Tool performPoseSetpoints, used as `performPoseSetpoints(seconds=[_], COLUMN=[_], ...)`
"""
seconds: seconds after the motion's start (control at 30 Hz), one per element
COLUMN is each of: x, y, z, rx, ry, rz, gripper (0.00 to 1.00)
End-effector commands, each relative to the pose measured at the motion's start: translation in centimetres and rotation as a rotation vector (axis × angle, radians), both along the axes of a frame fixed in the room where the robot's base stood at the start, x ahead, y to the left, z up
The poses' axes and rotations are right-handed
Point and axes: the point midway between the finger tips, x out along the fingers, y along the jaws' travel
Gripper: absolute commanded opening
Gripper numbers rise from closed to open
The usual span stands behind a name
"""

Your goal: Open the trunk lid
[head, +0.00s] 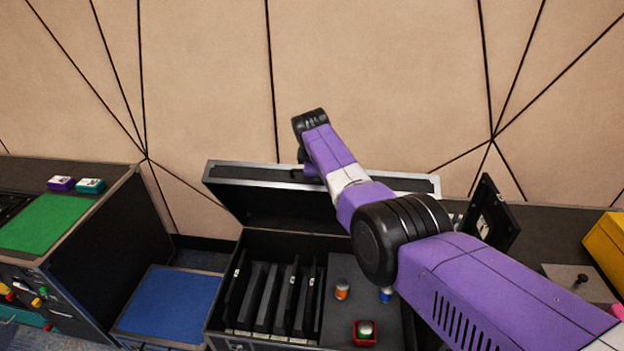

========

* OBJECTIVE *
Search the data above for lines holding "along" and copy each of them.

* RESPONSE TO THIS TASK *
End-effector commands, each relative to the pose measured at the motion's start: translation in centimetres and rotation as a rotation vector (axis × angle, radians), both along the axes of a frame fixed in the room where the robot's base stood at the start, x ahead, y to the left, z up
Point and axes: the point midway between the finger tips, x out along the fingers, y along the jaws' travel

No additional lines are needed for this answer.